Ľubomír Vajdička

Upon graduation from the college of electrical engineering in Bratislava, Mr Vajdička went on to pursue theatre studies at the Academy of Performing Arts in Bratislava (1963 – 1968). From early on he was drawn to stage directing, acquiring his first experience in amateur company OB Nivy. The ensemble that brought together university students was to receive a number of awards. Mr Vajdička continued working with amateurs after he arrived in the city of Martin, where he worked, to much acclaim, with the ensemble in the village of Dubové by the spa town Turčianske Teplice. Between 1968 and 1983 he was staff stage director at the Slovak National Uprising Theatre in Martin (today known as the Slovak Chamber Theatre). He staged there a range of inimitable productions particularly from among the Slovak and Russian classical works. Together with the set designers Jozef Ciller and Juraj Fábry the team presented a number of concepts in actin set design, a phenomenon of the 1970s and 1980s that was marked by new opportunities of production approach. It brought a deviation from the classical peep-hole theatre, excessive accent on visual art, illusion and complex set solution. Quite on the contrary, the set design worked with minimum number of props, many of which bore multiple meanings and purposes.

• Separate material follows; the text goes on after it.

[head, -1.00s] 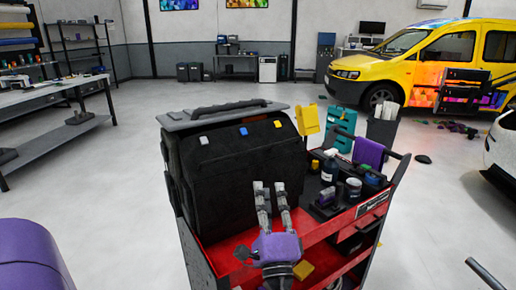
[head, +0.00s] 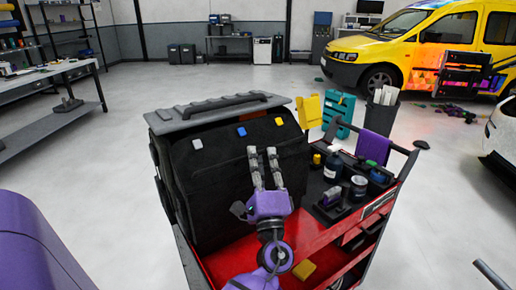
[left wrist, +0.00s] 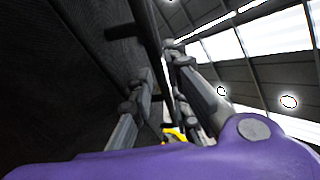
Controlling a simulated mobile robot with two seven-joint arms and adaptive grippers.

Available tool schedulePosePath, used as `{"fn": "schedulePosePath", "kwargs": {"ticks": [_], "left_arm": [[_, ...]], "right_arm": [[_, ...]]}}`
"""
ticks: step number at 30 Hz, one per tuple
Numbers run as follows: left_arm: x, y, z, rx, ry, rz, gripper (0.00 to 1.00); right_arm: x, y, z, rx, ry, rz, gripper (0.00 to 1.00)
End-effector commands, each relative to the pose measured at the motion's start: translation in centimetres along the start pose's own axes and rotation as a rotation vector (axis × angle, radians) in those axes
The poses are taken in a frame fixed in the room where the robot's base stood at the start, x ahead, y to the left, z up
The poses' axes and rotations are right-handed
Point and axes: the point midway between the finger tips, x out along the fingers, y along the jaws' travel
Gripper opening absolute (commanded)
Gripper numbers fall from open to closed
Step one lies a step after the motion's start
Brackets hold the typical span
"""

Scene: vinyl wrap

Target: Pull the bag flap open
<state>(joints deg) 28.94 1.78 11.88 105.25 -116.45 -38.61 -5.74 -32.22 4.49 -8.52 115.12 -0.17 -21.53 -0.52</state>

The period of 1981 – 1984 saw Mr Vajdička at the National Theatre in Prague and that of 1983 – 2010 at the Slovak National Theatre in Bratislava. He was regular guest in a number of theatres in the Czech Republic and Slovakia (such as the National Theatre Prague and Brno, National Moravian–Silesian Theatre Ostrava, Theatre Thália and State Theatre in Košice, The Pavol Országh Hviezdoslav City Theatre in Bratislava, The Andrej Bagar Theatre in Nitra). Mr Vajdička also worked, as screen director, for the television (the dedicated Monday series of such productions as Jozef Gregor Tajovský´s New Life, 1973; Božena Slančíková – Timrava´s and Ondrej Šulaj´s The Ťapáks, 1977; V. Shukshin: The Courting), 1973; Francis Scott Fitzgerald: Gretchen’s Forty Winks, 1988; Guy de Maupassant: The Prize, 1990). At the Slovak National Theatre, in collaboration with the playwright and dramaturge Peter Pavlac, he staged a number of productions of some of the foremost Slovak prose (B. Slančíková-Timrava: A Great Deal of Luck, 2003; Martin Kukučín: The House on the Hillside, 2006; Ivan Horváth: The Jurga Brothers, 2013). At the Slovak Chamber Theatre in Martin staged together with Pavlac the dramatisation of Ján Rozner´s memoir Seven Days to the Funeral (2012). Since 1990 Mr Vajdička is also lecturer at the Theatre Faculty of the Academy of Performing Arts. He is author of a number of translations of plays from Russian, French and German (such as Eugene Ionesco: The Bald Soprano, G. Feydeau: A Flea in Her Hair, E. Ionesco: The Chairs, I. Turgenev: A Month in the Country, Anton Chekhov: Three Sisters, Nikolai Gogol: The Gamblers). Mr Vajdička is laureate of two DOSKY Awards for Best Production in Season: The Chairs (1999, SND) and Seven Days to the Funeral (2012, SKD Martin).